— START OF Data shown —

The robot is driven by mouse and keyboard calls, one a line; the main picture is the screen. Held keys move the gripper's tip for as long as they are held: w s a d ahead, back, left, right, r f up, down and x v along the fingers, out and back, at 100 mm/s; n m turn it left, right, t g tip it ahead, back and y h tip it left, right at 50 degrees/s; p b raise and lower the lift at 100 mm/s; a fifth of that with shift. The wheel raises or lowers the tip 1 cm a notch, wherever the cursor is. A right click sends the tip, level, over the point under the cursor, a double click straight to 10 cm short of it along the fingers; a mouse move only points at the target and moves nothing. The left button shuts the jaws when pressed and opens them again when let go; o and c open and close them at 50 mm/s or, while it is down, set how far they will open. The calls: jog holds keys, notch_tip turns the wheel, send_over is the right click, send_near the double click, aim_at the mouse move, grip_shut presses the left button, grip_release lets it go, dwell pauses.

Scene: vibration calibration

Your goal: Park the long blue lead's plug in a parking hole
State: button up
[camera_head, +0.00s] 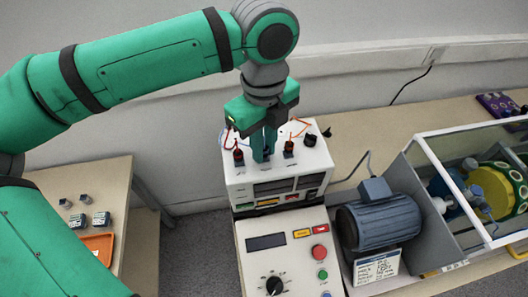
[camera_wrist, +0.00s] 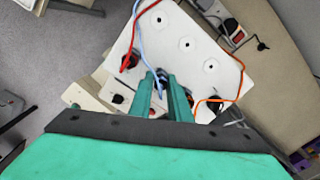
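My gripper (camera_head: 263,157) points down at the top of the white instrument box (camera_head: 243,186), between two dark-red plugs or sockets. In the wrist view its green fingers (camera_wrist: 163,98) are close together around the end of the light blue lead (camera_wrist: 139,28). The plug is mostly hidden between the fingers. Whether its tip sits in a socket or just above one cannot be told. Three ringed holes lie in a row on the box top in the wrist view: one (camera_wrist: 157,19), a second (camera_wrist: 185,44) and a third (camera_wrist: 210,66). They look empty.
A red lead (camera_wrist: 134,35) ends in a plug left of the fingers; an orange lead (camera_wrist: 218,100) runs to the right. A black knob (camera_head: 310,140) is on the box's right. The control panel (camera_head: 262,262), blue motor (camera_head: 378,222) and glazed enclosure (camera_head: 425,153) stand nearby.

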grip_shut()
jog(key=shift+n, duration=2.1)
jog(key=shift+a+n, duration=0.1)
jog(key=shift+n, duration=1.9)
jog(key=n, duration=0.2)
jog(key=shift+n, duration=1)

— END OF Data shown —

▶ [Direction]:
Exactly as written, give again every line from the one containing "Scene: vibration calibration" through the last line of the material, both included, with the pictures left out.

▶ [Complete response]:
Scene: vibration calibration

Your goal: Park the long blue lead's plug in a parking hole
State: button up
[camera_head, +0.00s] 
[camera_wrist, +0.00s] 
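My gripper (camera_head: 263,157) points down at the top of the white instrument box (camera_head: 243,186), between two dark-red plugs or sockets. In the wrist view its green fingers (camera_wrist: 163,98) are close together around the end of the light blue lead (camera_wrist: 139,28). The plug is mostly hidden between the fingers. Whether its tip sits in a socket or just above one cannot be told. Three ringed holes lie in a row on the box top in the wrist view: one (camera_wrist: 157,19), a second (camera_wrist: 185,44) and a third (camera_wrist: 210,66). They look empty.
A red lead (camera_wrist: 134,35) ends in a plug left of the fingers; an orange lead (camera_wrist: 218,100) runs to the right. A black knob (camera_head: 310,140) is on the box's right. The control panel (camera_head: 262,262), blue motor (camera_head: 378,222) and glazed enclosure (camera_head: 425,153) stand nearby.

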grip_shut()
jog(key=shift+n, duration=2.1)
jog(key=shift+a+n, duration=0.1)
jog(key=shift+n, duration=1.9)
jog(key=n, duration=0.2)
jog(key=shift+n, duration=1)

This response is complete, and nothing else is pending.